Si vous alliez au théâtre dans les années 50, vous pourriez l'avoir vue dans The Pajama Game, jouant le rôle principal féminin au côté de John Raitt (le père de Bonnie). Dans sa première comédie musicale à Broadway, la statuesque Scandinave de Tacoma, dans l'Etat de Washington, a reçu les éloges de vénérables critiques tels que Walter Kerr ("... Janis Paige est jolie et futée, le genre de fille qui vous résiste") et Brooks Atkinson du Time ("... sa voix est presque aussi attrayante que sa coupe de cheveux").

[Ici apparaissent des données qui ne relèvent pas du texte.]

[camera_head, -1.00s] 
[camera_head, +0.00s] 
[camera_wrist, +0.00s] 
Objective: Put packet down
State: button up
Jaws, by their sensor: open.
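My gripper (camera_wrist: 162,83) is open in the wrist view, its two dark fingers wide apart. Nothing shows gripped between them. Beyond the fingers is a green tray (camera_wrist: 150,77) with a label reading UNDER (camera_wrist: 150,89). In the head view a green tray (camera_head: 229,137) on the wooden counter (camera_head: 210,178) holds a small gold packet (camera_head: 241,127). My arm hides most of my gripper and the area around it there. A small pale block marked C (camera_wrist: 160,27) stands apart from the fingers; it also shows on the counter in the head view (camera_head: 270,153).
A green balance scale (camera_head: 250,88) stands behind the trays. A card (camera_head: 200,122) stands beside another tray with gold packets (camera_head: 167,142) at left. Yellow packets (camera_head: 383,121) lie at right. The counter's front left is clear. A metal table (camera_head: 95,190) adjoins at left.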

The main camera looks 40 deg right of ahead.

Dans une carrière qui couvre quatre décennies, Janis Paige a également gardé de la place pour les daytime soaps. Dans les derniers jours de Capitol, elle était Laureen Clegg, et l'année dernière elle a joué Iona Hutchinson dans Hôpital Central. Plus récemment, elle a été délocalisée à Santa Barbara pour le rôle de Minx Lockridge la ressuscitée, auparavant interprété par Dame Judith Anderson.

Janis est une femme charmante qui est une vraie survivante dans le métier qui peut être plus cruel que bienveillant. Dans sa minuscule et provisoire loge, Janis pousse en riant le désordre de vêtements et de papiers et offre un café à son visiteur. Toujours statuesque, l'actrice blonde platine porte un débardeur de gymnastique noir à la Jane Fonda et des chaussures de tennis blanches. Dans la conversation, elle se réfère fréquemment à votre nom ou vous appelle "chérie" - une belle carte de visite que vous pouvez être sûr qu'elle a utilisée dans toute sa carrière.

Alternant les apparitions et l'interview entre les répétitions, l'actrice est excitée au sujet de son nouveau rôle dans Santa Barbara, et au sujet de la routine du soap. «Il n'y a rien de tel que d'être sur un plateau,» dit-elle, «où il y a un département de maquillage et où vous voyez les mêmes personnes chaque jour et finissez par les connaître. Vous devenez comme une famille. J'ai regardé (des soaps) tout au long de ma vie, particulièrement quand j'étais à Broadway. J'allais me coucher tard et je me levais tard.» Elle a trouvé ses participations à Capitol et Hôpital Central «fascinantes et difficiles. Beaucoup de demandes vous sont faites en tant qu'acteur – des choix et des décisions très rapides à prendre. Très peu de répétitions. Je pense qu'en tant qu'acteur dans ce métier aujourd'hui - à moins que vous ayez un spectacle à Broadway, une pièce ou une série qui dure - vous n'avez pas assez de temps pour travailler. Dans un soap, ils vous donnent tout ce qu'il peut y avoir à faire au monde. C'est vraiment un merveilleux défi pour vous-même.»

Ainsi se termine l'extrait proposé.